L'interprétation en sociologie.[9]

      Revenons à l'émergence du langage avec Durkheim. Sociologiquement, le langage est apparenté à la socialité, à la socialisation. En témoignent Bourdieu mais plus fondamentalement Durkheim par la catégorie de personne. Réductionniste de la personne, Durkheim ne conçoit pas une personne qui 'sortirait' du contenu langagier dans laquelle elle baigne pour devenir un être capable d'associer son propre destin et son activité sociale déterminée. Chez Durkheim, le construire est sans pouvoir puisque déterminé par les contraintes et l'empirisme social.

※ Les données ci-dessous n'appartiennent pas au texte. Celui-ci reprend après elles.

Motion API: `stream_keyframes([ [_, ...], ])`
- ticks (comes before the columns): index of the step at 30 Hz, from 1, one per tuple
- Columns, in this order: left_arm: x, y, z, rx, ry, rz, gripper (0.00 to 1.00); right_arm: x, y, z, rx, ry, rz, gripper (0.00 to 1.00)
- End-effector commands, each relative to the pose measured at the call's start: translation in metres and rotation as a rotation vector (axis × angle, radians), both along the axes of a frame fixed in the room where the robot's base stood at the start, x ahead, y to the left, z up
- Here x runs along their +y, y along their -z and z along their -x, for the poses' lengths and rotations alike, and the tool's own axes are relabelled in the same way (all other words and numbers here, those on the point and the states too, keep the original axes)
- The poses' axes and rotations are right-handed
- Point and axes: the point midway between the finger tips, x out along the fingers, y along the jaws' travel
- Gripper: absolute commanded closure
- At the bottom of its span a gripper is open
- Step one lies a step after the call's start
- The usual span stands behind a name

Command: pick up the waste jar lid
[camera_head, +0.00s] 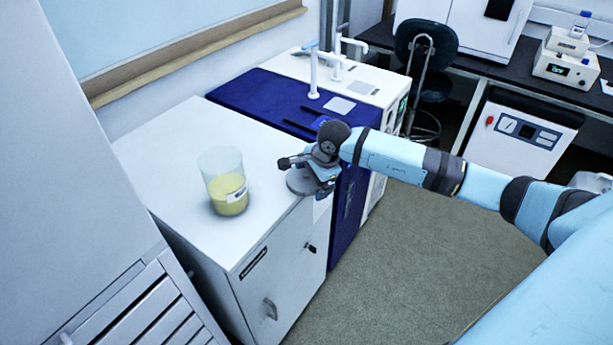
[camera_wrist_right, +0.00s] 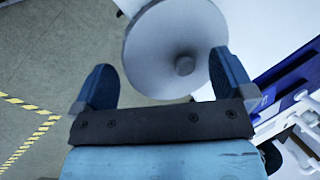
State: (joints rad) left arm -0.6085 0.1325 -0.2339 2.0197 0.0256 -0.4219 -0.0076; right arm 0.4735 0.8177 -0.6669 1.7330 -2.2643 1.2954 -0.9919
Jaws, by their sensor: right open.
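The waste jar lid is a grey disc (camera_head: 297,185) lying near the right edge of the white cabinet top, partly hidden by my right gripper (camera_head: 312,172). In the right wrist view the lid (camera_wrist_right: 150,48) is a round pale disc with a small knob (camera_wrist_right: 184,65). My right gripper (camera_wrist_right: 161,62) is open, its two dark blue fingers apart on either side of part of the disc. The knob lies between the fingers, nearer the right one. I cannot tell whether the fingers touch the lid. A clear open jar (camera_head: 222,165) with yellow liquid stands to the left. My left gripper is out of view.
The white cabinet (camera_head: 190,150) has free top surface around the jar. A blue and white instrument (camera_head: 270,100) with white posts stands directly behind it. A tall grey cabinet (camera_head: 75,150) stands left. Open floor (camera_head: 400,240) lies to the right.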

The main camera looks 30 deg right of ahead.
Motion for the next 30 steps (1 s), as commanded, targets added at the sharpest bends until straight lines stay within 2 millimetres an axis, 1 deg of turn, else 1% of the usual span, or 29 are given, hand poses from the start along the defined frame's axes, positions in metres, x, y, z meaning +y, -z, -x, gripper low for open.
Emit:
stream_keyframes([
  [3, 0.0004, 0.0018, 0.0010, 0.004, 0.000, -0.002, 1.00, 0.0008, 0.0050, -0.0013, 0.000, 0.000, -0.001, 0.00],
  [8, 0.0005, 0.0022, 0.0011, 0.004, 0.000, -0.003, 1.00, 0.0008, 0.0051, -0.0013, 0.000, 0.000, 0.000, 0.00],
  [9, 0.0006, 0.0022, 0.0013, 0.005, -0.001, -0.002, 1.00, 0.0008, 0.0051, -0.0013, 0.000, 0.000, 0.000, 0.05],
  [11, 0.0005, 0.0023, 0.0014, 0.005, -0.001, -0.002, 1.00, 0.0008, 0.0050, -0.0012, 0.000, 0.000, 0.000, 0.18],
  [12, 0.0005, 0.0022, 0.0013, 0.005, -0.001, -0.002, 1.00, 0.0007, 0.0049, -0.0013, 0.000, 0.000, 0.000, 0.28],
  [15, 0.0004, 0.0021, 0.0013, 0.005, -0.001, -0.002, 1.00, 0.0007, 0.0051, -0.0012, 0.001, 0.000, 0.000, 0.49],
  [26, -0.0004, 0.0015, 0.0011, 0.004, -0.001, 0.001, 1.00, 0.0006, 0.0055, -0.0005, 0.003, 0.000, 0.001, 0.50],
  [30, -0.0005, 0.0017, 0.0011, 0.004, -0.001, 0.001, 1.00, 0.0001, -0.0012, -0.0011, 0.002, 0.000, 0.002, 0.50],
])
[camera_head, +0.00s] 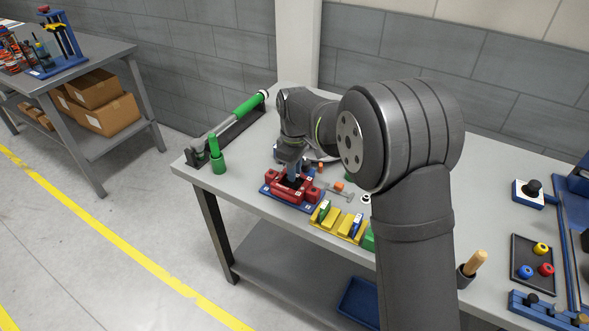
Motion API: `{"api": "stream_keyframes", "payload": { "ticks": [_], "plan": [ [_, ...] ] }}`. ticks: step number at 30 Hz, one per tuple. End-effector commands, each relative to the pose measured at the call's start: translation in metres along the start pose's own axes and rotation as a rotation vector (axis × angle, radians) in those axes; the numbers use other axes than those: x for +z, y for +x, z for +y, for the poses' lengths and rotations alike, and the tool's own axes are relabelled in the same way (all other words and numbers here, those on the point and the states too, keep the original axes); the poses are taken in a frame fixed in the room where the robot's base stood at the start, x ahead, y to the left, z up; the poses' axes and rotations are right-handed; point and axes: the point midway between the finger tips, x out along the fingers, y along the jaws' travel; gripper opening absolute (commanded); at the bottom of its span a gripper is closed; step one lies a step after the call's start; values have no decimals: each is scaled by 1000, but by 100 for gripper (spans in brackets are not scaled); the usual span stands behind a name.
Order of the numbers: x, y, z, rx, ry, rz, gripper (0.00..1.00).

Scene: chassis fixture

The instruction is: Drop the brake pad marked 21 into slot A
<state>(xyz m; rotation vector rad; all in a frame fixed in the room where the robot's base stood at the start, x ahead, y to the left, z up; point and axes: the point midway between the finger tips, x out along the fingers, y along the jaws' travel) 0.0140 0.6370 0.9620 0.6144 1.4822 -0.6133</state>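My gripper (292,172) points down right over the red fixture (308,193), which stands on a blue base plate (268,190) near the table's front edge. The fixture has small white labels, too small to read, so I cannot tell which slot is A. A bluish piece shows at the fingertips; I cannot tell whether it is a held pad or part of the gripper. To the right, yellow holders (345,226) carry a green pad (324,212) and a blue pad (356,226). Their marks are too small to read, so I cannot pick out pad 21.
A wrench-like tool (340,193) and an orange piece (338,186) lie right of the fixture. A dark tray (533,262) with coloured knobs is far right. My arm hides the table's middle.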

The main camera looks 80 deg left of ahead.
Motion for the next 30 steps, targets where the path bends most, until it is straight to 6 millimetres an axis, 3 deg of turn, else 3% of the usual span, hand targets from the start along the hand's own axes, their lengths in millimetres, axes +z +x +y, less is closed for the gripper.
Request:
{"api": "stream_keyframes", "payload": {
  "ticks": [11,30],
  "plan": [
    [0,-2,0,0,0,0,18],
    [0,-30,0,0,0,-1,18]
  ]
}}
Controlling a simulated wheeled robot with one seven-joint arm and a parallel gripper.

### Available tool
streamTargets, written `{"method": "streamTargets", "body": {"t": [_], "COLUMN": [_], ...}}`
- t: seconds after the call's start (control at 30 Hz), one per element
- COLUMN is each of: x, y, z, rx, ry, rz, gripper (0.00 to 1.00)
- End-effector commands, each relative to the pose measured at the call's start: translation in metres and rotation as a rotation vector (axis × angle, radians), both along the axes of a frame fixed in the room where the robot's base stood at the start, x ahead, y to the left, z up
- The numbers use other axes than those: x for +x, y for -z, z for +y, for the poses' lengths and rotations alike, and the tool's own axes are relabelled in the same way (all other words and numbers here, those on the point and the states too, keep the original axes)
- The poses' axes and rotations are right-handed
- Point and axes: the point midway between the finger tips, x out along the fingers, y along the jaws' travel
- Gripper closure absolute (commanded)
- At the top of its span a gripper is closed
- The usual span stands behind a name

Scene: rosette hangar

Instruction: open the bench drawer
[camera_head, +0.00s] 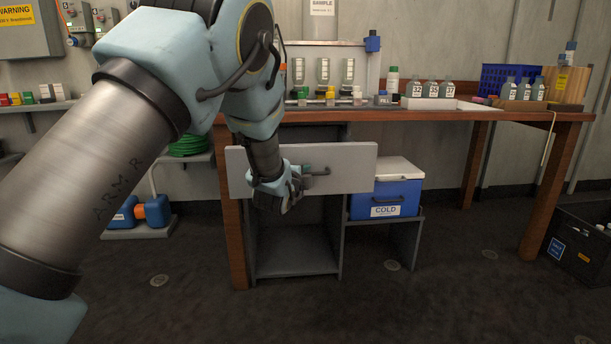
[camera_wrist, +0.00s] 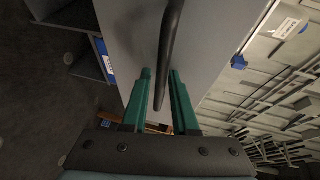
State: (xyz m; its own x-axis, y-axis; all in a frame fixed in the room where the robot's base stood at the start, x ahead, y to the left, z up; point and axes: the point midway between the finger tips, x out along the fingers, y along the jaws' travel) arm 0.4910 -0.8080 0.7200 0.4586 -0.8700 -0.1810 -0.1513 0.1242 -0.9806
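The drawer front (camera_head: 345,165) is a pale grey panel under the bench top. It overlaps the left bench leg and stands forward of the cabinet, so it looks pulled out. Its dark bar handle (camera_head: 322,173) shows just right of my gripper (camera_head: 302,170). In the wrist view the handle (camera_wrist: 172,40) runs down between the two green fingers of my gripper (camera_wrist: 160,75). The fingers are apart, with a narrow gap visible beside the bar, nearer the right finger. The drawer front (camera_wrist: 130,35) fills the middle of that view. The drawer's inside is hidden.
The wooden bench (camera_head: 500,116) carries bottles, trays and a blue crate (camera_head: 505,78). A blue cooler (camera_head: 385,198) stands right of the open cabinet (camera_head: 295,272). A black crate (camera_head: 585,245) is at far right. The floor in front is clear.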

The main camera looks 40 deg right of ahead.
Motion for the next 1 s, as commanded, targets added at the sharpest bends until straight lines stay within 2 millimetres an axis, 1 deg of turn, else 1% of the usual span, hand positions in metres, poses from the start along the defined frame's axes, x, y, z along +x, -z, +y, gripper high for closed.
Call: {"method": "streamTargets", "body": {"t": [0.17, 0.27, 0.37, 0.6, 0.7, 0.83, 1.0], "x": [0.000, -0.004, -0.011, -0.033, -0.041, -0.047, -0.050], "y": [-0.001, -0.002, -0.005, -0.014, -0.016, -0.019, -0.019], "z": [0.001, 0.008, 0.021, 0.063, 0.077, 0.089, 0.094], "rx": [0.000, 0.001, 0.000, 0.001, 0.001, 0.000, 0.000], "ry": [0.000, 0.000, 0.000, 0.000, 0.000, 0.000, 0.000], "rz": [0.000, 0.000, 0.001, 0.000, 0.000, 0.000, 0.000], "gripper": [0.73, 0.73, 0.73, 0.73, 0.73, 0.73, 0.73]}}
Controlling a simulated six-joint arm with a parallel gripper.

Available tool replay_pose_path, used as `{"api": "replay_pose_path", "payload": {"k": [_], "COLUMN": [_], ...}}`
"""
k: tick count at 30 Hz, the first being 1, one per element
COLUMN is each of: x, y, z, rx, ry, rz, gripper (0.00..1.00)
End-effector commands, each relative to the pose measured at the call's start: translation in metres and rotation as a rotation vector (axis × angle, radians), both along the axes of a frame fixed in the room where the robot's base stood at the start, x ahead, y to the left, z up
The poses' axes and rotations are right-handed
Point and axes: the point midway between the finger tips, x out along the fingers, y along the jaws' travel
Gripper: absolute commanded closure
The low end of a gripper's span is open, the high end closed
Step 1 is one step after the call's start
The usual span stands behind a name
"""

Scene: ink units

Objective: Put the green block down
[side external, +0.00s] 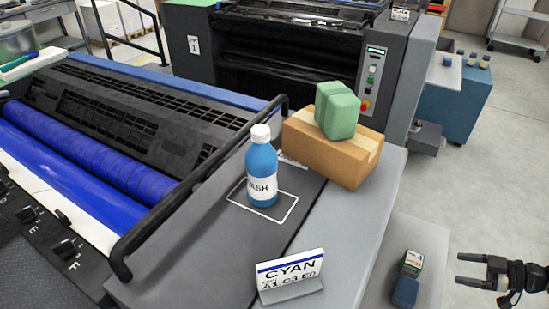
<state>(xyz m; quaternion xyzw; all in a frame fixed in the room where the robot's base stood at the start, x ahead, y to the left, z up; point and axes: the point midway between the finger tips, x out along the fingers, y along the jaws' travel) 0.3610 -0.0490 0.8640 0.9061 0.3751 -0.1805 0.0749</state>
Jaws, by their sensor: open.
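The green block (337,110) rests on top of a brown cardboard box (314,148), tilted a little to the picture's eye and touching nothing else. The box stands on the grey side shelf (349,216) of the press. My gripper (458,269) is at the lower right edge of the side external view, with its two dark fingers pointing left. It is open and empty, well apart from the green block, to its lower right.
A blue bottle with a white cap (262,169) stands inside a white outline left of the box. A CYAN sign (290,272) stands nearer the camera. A small carton (411,264) and a dark blue block (405,293) are near my gripper. A black rail (190,192) borders the rollers.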

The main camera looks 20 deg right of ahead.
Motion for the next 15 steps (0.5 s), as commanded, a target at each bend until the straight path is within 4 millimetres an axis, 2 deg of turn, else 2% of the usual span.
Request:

La tendance mécaniste de Durkheim ouvre le paradoxe sur "la manière dont l'analyse sociologique est façonnée par le langage (qui) n'est généralement pas reconnue, ni admise, parce que les propriétés conventionnelles du langage naturel utilisé sont elles-mêmes largement méconnues." (Watson, 1994, p.155)[10]. Il est sûr que l'histoire de la sociologie a ouvert ses portes à la page et à la lettre du début de l'industrialisation et du modernisme; cette entrée particulière dans l'histoire a influencé la fondation de la sociologie et de l'anthropologie et les fondateurs comme Durkheim ou Mauss.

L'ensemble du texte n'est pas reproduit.